■ GIVEN EXERCISE
Return the count of lines that mention "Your", with no other words.
─── MATERIAL FOR THE TASK
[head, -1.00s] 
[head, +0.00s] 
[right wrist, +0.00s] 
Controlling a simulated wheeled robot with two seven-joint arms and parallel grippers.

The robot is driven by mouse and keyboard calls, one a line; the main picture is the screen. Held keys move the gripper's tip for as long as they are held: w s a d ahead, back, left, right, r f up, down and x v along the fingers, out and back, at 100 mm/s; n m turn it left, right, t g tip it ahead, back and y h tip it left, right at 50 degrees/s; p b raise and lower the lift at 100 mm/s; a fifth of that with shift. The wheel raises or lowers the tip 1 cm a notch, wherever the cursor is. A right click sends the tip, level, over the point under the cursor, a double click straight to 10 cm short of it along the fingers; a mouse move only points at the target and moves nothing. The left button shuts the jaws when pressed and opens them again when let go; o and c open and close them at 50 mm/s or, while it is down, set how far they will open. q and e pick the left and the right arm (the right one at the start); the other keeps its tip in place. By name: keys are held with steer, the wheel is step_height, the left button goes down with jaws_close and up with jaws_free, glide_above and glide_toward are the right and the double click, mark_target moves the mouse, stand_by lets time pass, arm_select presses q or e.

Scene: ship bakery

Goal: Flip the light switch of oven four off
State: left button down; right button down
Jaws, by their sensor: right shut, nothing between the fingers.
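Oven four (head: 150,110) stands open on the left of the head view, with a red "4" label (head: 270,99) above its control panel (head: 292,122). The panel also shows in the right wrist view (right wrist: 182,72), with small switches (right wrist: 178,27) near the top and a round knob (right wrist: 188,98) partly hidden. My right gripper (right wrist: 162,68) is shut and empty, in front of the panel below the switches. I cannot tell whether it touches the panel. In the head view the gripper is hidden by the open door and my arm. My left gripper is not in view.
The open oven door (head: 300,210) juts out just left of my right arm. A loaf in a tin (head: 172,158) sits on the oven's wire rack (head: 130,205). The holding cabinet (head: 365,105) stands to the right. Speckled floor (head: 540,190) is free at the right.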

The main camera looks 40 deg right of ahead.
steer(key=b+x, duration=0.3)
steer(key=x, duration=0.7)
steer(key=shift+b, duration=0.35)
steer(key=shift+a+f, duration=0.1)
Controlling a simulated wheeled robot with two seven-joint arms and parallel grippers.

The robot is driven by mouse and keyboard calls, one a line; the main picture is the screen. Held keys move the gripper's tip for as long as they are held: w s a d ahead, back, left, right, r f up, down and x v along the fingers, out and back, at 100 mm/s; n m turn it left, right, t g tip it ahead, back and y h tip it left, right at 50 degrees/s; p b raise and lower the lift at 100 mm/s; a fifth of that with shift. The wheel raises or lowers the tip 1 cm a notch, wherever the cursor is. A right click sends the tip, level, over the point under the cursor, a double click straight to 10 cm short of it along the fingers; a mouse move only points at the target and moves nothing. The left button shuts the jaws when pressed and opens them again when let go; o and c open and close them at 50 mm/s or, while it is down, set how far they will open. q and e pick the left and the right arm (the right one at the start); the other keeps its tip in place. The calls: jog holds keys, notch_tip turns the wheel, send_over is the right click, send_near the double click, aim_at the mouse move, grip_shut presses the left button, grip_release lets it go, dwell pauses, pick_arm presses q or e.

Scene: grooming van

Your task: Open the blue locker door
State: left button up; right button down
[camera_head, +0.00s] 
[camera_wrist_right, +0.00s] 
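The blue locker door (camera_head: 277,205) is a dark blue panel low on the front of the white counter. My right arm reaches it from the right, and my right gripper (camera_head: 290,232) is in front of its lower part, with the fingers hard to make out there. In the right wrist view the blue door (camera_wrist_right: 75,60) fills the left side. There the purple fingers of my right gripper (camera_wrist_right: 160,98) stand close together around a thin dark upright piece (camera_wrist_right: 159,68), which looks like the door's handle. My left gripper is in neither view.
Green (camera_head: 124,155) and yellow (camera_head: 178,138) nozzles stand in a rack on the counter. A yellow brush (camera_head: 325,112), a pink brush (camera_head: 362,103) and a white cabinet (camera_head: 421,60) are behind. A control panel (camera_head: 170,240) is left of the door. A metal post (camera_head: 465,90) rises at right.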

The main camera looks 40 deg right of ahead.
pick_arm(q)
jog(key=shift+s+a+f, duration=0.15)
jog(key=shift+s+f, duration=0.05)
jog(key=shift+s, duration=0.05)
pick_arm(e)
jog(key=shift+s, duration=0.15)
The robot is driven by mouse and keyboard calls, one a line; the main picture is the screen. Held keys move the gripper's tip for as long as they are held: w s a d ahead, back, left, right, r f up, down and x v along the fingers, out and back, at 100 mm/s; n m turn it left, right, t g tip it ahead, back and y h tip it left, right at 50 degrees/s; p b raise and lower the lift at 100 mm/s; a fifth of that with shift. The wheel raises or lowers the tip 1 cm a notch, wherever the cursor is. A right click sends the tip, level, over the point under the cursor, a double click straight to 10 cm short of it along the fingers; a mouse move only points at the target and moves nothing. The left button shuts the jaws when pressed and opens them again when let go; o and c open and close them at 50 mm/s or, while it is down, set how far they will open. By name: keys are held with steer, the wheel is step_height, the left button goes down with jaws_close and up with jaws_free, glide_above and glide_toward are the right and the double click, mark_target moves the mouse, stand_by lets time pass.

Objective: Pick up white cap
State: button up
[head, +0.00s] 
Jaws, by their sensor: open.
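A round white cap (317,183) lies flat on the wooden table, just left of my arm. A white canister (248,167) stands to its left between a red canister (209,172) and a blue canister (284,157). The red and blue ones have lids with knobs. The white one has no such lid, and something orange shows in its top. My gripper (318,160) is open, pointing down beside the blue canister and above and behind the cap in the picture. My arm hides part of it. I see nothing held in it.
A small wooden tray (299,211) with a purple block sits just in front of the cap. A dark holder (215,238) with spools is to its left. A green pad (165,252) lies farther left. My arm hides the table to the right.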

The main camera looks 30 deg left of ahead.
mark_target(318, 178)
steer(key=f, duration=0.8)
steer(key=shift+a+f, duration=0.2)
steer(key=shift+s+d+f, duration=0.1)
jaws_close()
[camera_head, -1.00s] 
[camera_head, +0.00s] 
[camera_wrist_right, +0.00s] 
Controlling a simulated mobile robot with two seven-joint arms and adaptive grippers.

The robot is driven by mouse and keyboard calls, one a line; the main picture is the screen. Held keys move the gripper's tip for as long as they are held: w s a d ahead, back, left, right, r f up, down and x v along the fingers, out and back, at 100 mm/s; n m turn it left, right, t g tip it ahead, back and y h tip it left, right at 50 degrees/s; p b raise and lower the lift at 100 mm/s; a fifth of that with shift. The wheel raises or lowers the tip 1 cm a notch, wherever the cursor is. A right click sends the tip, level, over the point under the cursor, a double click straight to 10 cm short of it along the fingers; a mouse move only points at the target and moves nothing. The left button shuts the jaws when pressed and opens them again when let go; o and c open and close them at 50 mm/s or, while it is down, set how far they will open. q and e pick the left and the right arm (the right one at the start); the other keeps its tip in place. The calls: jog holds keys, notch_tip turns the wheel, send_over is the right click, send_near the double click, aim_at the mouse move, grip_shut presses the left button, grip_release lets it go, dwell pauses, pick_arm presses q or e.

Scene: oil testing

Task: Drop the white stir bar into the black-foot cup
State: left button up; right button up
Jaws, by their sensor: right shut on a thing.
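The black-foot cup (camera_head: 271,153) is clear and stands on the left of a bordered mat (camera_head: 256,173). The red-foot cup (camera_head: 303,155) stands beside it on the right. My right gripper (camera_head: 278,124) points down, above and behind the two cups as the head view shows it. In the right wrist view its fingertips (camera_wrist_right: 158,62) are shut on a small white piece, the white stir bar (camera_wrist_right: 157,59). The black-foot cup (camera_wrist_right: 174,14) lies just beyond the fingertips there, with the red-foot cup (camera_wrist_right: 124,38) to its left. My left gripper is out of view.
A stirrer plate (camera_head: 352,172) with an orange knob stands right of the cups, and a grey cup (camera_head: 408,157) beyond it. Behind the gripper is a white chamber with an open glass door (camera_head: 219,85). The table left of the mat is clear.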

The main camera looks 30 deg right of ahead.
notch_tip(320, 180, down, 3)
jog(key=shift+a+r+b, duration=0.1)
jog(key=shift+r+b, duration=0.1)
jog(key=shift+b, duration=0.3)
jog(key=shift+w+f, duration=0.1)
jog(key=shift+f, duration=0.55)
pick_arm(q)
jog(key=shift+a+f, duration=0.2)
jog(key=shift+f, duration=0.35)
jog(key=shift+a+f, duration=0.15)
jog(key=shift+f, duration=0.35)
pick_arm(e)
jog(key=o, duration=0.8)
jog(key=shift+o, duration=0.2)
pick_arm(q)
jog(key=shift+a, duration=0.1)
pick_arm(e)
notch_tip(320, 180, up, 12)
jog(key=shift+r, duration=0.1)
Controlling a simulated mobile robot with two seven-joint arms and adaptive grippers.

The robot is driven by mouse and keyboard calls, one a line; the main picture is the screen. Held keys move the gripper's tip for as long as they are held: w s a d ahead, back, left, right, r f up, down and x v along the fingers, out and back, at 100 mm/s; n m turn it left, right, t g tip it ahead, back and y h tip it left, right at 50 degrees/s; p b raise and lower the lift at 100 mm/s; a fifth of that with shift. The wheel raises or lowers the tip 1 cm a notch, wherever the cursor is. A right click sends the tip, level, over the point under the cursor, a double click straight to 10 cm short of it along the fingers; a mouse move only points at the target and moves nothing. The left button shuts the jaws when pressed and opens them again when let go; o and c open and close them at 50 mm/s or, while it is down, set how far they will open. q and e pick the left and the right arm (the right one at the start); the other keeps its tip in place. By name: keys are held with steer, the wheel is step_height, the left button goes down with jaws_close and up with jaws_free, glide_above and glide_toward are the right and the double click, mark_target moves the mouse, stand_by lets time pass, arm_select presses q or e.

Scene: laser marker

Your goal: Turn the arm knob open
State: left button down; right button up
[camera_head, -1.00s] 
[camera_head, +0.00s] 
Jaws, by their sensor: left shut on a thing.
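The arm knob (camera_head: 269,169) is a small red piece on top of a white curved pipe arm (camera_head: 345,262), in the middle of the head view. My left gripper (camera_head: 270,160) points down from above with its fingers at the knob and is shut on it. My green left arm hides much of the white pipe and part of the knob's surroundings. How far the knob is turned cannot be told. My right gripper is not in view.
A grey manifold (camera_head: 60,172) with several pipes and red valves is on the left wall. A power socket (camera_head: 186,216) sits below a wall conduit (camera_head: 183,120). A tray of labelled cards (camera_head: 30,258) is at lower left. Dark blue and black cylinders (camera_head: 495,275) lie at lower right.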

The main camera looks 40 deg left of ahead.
──────
■ TASK RESULT
2